Raw records:
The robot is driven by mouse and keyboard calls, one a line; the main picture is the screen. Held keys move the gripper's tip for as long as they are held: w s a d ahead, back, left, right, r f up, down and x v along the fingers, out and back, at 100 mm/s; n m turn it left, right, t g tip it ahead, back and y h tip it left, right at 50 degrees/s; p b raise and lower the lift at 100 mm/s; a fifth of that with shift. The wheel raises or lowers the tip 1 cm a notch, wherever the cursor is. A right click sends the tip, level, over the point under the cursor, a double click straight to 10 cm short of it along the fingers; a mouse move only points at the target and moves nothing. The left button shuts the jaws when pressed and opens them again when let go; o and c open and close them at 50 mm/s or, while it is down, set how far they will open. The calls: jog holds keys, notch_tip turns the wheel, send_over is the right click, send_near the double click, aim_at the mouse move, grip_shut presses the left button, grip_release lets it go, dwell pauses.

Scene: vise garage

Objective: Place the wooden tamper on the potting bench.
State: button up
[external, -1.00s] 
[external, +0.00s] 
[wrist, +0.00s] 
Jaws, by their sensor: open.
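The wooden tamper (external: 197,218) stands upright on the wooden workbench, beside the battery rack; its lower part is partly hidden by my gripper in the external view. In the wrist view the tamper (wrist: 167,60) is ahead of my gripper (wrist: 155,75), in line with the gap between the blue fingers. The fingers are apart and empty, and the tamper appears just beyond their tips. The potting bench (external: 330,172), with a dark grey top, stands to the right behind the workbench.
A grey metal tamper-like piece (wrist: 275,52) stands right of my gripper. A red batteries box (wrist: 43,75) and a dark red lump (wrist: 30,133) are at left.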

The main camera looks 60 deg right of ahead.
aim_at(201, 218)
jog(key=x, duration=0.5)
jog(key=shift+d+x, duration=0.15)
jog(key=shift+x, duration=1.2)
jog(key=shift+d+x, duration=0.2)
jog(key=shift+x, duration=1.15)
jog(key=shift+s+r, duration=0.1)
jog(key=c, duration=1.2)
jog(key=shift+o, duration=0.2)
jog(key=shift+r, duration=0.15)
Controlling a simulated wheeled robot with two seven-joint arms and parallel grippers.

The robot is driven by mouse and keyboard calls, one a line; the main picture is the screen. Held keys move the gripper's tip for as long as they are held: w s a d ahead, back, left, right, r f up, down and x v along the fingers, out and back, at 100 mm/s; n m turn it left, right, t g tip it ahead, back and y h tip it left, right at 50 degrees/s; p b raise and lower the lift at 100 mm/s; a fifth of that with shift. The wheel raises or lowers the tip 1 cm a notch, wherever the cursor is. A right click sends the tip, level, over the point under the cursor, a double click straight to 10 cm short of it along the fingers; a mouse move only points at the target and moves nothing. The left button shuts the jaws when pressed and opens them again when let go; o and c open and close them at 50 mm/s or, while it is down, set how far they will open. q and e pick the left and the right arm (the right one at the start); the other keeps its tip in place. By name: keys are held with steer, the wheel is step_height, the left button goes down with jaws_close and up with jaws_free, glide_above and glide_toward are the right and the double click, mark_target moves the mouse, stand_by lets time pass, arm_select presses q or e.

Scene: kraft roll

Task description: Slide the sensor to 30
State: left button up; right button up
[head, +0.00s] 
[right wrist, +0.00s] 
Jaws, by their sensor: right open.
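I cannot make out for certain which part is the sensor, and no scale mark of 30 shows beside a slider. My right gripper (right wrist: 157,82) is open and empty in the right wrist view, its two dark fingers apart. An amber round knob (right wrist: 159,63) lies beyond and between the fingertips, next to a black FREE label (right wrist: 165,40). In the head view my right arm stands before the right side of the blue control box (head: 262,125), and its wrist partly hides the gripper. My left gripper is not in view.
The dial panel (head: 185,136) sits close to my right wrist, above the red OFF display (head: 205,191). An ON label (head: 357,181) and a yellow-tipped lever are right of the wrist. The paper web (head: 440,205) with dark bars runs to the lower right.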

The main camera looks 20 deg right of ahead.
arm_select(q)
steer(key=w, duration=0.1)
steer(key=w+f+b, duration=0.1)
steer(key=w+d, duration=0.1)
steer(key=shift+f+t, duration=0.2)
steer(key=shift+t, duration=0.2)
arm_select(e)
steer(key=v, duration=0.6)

== Exercise aim ==
The data above must be returned in full, exactly as written.

== Correct result ==
The robot is driven by mouse and keyboard calls, one a line; the main picture is the screen. Held keys move the gripper's tip for as long as they are held: w s a d ahead, back, left, right, r f up, down and x v along the fingers, out and back, at 100 mm/s; n m turn it left, right, t g tip it ahead, back and y h tip it left, right at 50 degrees/s; p b raise and lower the lift at 100 mm/s; a fifth of that with shift. The wheel raises or lowers the tip 1 cm a notch, wherever the cursor is. A right click sends the tip, level, over the point under the cursor, a double click straight to 10 cm short of it along the fingers; a mouse move only points at the target and moves nothing. The left button shuts the jaws when pressed and opens them again when let go; o and c open and close them at 50 mm/s or, while it is down, set how far they will open. The calls: jog holds keys, notch_tip turns the wheel, send_over is the right click, send_near the double click, aim_at the mouse move, grip_shut presses the left button, grip_release lets it go, dwell pauses.

Scene: vise garage

Objective: Place the wooden tamper on the potting bench.
State: button up
[external, -1.00s] 
[external, +0.00s] 
[wrist, +0.00s] 
Jaws, by their sensor: open.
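The wooden tamper (external: 197,218) stands upright on the wooden workbench, beside the battery rack; its lower part is partly hidden by my gripper in the external view. In the wrist view the tamper (wrist: 167,60) is ahead of my gripper (wrist: 155,75), in line with the gap between the blue fingers. The fingers are apart and empty, and the tamper appears just beyond their tips. The potting bench (external: 330,172), with a dark grey top, stands to the right behind the workbench.
A grey metal tamper-like piece (wrist: 275,52) stands right of my gripper. A red batteries box (wrist: 43,75) and a dark red lump (wrist: 30,133) are at left.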

The main camera looks 60 deg right of ahead.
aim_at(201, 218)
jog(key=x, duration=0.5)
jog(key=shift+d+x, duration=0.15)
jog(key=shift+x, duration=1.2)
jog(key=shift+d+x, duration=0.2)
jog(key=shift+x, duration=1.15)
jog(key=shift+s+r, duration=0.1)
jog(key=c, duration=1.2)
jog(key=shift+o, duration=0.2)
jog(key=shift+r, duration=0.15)
Controlling a simulated wheeled robot with two seven-joint arms and parallel grippers.

The robot is driven by mouse and keyboard calls, one a line; the main picture is the screen. Held keys move the gripper's tip for as long as they are held: w s a d ahead, back, left, right, r f up, down and x v along the fingers, out and back, at 100 mm/s; n m turn it left, right, t g tip it ahead, back and y h tip it left, right at 50 degrees/s; p b raise and lower the lift at 100 mm/s; a fifth of that with shift. The wheel raises or lowers the tip 1 cm a notch, wherever the cursor is. A right click sends the tip, level, over the point under the cursor, a double click straight to 10 cm short of it along the fingers; a mouse move only points at the target and moves nothing. The left button shuts the jaws when pressed and opens them again when let go; o and c open and close them at 50 mm/s or, while it is down, set how far they will open. q and e pick the left and the right arm (the right one at the start); the other keeps its tip in place. By name: keys are held with steer, the wheel is step_height, the left button goes down with jaws_close and up with jaws_free, glide_above and glide_toward are the right and the double click, mark_target moves the mouse, stand_by lets time pass, arm_select presses q or e.

Scene: kraft roll

Task description: Slide the sensor to 30
State: left button up; right button up
[head, +0.00s] 
[right wrist, +0.00s] 
Jaws, by their sensor: right open.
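I cannot make out for certain which part is the sensor, and no scale mark of 30 shows beside a slider. My right gripper (right wrist: 157,82) is open and empty in the right wrist view, its two dark fingers apart. An amber round knob (right wrist: 159,63) lies beyond and between the fingertips, next to a black FREE label (right wrist: 165,40). In the head view my right arm stands before the right side of the blue control box (head: 262,125), and its wrist partly hides the gripper. My left gripper is not in view.
The dial panel (head: 185,136) sits close to my right wrist, above the red OFF display (head: 205,191). An ON label (head: 357,181) and a yellow-tipped lever are right of the wrist. The paper web (head: 440,205) with dark bars runs to the lower right.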

The main camera looks 20 deg right of ahead.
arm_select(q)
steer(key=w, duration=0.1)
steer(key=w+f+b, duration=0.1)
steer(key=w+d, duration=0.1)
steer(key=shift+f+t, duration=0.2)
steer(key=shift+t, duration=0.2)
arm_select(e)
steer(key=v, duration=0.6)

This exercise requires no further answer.